The report says: “For many shipping companies, combined costs of crew bonuses, war-risk insurance – roughly 1,000% more than pre-war costs – and Suez transit fees make the additional time and financial costs of travelling around Africa less expensive.

“As of mid-February, insurance premiums for Red Sea transits have risen to 0.7% to 1% of a ship’s total value, compared with less than 0.1% prior to [the escalation of Houthi attacks against a broader range of vessels in] December 2023.”

To date, the report notes, “at least” 65 countries have been affected by the attacks, well outside the Houthis purported scope and indicative of the Iran-backed rebels’ inability to differentiate between targets and non-targets.

In that time, more than a dozen commercial vessels have been hit in drone and missile attacks, with UK-owned cargo ship Rubymar being sunk in March, while in November the rebels claimed to have seized the Israel-linked Galaxy Leader.

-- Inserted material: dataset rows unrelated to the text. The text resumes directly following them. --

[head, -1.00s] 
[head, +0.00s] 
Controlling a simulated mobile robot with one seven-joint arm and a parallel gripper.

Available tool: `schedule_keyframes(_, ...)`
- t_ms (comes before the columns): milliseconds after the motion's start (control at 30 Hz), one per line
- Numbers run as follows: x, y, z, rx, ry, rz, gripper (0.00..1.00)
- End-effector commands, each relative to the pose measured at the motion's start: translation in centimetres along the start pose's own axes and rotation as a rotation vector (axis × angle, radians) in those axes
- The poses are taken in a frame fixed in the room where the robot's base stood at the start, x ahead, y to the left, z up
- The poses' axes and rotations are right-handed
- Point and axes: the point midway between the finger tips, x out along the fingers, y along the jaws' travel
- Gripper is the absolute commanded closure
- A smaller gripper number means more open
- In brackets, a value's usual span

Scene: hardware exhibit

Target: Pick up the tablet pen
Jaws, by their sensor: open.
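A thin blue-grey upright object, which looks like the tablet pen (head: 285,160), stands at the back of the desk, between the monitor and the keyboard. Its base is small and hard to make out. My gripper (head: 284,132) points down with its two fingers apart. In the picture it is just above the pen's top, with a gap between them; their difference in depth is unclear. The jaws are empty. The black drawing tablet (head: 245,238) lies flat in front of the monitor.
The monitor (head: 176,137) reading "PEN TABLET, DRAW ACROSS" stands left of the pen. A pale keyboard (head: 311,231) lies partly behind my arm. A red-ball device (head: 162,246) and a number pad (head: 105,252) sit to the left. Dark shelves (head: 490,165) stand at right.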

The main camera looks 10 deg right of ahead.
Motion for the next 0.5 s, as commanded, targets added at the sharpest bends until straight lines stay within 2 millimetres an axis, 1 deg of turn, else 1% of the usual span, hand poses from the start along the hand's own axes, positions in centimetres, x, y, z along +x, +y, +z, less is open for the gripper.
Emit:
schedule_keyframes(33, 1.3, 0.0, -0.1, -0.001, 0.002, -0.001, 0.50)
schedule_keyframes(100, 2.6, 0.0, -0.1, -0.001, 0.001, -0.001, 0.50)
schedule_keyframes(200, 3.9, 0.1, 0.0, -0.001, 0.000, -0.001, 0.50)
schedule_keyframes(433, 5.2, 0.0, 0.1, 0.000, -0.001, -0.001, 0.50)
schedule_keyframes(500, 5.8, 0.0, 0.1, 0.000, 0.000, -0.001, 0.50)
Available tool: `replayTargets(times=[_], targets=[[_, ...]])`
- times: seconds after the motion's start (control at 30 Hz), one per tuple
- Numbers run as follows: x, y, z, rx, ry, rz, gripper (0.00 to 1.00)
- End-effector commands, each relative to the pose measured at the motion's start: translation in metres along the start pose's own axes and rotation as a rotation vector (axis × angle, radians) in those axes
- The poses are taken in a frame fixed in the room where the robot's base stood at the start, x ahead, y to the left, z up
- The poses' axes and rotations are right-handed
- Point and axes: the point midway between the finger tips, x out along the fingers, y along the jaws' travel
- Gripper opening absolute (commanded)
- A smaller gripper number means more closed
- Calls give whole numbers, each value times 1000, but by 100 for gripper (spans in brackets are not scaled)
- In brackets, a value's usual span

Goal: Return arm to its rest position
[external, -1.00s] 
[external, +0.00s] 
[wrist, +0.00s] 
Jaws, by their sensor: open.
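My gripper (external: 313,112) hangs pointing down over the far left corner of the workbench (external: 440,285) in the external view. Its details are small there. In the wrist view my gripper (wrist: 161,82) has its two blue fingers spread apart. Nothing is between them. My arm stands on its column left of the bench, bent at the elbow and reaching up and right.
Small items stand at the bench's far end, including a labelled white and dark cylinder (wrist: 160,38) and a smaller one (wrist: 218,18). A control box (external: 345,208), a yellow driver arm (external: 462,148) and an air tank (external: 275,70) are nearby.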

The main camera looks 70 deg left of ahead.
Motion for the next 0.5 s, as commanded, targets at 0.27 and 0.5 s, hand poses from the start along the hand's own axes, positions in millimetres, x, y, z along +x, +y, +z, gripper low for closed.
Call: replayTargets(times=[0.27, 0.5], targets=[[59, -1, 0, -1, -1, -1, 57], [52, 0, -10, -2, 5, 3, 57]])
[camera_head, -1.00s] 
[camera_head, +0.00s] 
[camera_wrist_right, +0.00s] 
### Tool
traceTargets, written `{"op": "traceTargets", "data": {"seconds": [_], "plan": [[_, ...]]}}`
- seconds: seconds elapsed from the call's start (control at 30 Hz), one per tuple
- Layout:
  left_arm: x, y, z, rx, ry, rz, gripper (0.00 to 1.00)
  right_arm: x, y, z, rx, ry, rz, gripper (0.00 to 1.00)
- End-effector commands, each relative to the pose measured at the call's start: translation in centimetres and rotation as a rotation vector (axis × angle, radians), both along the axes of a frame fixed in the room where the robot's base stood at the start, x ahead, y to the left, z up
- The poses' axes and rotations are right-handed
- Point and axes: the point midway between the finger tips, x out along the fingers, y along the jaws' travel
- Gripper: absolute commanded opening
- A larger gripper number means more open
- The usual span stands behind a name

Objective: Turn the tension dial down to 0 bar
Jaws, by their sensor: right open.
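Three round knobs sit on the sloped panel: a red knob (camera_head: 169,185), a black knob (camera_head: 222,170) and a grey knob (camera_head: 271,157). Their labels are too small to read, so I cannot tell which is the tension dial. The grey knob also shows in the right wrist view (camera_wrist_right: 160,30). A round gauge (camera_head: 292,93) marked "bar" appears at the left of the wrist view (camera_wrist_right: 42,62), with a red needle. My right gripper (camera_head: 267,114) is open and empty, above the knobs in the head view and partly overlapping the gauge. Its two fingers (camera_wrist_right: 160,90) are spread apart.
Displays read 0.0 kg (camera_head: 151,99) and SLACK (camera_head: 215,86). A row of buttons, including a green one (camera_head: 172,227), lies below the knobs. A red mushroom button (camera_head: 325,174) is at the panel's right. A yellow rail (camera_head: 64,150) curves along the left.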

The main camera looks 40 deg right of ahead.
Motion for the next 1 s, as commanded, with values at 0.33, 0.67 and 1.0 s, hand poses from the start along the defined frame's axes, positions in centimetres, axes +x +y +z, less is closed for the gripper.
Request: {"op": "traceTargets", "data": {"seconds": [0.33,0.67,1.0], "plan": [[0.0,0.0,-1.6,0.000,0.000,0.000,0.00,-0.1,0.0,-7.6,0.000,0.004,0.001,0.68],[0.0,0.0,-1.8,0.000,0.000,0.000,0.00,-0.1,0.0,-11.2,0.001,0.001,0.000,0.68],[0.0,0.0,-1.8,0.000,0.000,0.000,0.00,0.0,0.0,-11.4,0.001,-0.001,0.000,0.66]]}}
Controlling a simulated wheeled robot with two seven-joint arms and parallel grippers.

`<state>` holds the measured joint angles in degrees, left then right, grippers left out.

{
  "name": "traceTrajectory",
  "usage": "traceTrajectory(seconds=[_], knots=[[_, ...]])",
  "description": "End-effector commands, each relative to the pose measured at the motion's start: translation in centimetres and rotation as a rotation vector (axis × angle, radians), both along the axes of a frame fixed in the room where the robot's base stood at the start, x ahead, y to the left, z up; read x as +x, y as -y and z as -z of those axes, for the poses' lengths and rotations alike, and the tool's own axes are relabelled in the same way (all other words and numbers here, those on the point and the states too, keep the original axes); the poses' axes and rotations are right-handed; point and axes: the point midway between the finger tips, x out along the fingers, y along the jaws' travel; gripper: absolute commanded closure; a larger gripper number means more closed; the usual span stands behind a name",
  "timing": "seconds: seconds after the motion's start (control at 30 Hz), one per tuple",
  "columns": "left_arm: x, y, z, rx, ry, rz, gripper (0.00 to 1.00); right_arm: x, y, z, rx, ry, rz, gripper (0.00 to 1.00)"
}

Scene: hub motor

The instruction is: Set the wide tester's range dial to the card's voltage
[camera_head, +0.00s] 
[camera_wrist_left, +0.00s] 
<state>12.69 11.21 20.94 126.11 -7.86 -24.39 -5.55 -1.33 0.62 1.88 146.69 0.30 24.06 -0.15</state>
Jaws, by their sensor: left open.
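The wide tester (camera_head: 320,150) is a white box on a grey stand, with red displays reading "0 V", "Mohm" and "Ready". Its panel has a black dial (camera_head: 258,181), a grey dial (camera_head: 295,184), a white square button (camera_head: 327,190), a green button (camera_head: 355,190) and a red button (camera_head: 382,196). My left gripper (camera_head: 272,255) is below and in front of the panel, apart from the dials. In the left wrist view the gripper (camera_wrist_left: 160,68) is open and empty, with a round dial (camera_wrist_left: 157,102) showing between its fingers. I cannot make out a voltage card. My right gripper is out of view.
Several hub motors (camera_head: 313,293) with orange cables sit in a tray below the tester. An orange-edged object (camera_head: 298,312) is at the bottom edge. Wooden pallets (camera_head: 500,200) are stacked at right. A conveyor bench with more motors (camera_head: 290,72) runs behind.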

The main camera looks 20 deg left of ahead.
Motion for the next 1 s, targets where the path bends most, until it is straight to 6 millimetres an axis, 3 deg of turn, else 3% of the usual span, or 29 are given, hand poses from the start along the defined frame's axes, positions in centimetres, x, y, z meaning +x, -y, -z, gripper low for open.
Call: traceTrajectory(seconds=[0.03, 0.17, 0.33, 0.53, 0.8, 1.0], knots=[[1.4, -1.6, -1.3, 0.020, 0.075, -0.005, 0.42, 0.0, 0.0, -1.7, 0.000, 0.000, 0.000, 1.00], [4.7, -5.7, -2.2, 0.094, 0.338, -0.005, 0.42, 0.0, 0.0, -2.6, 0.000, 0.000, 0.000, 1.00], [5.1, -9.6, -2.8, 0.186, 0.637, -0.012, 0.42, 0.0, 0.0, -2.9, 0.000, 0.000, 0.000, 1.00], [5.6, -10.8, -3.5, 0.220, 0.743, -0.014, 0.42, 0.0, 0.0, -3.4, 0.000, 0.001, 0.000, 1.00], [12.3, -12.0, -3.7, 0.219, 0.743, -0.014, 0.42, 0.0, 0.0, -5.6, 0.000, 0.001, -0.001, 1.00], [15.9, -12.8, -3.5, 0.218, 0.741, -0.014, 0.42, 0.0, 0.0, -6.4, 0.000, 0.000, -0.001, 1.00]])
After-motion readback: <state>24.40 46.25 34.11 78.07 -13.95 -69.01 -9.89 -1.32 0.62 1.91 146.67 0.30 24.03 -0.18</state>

However, Japanese officials later claimed this was an NYK-operated vessel, with a 25-person multinational crew – their present whereabouts has become something of a mystery, with the last update, seemingly from the EU, in April.

Meanwhile, the attacks have persisted, with UK Maritime Trade Operations having reported two over the weekend, including one on a Greece-owned coal carrier, forcing its crew to abandon ship in the Mediterranean.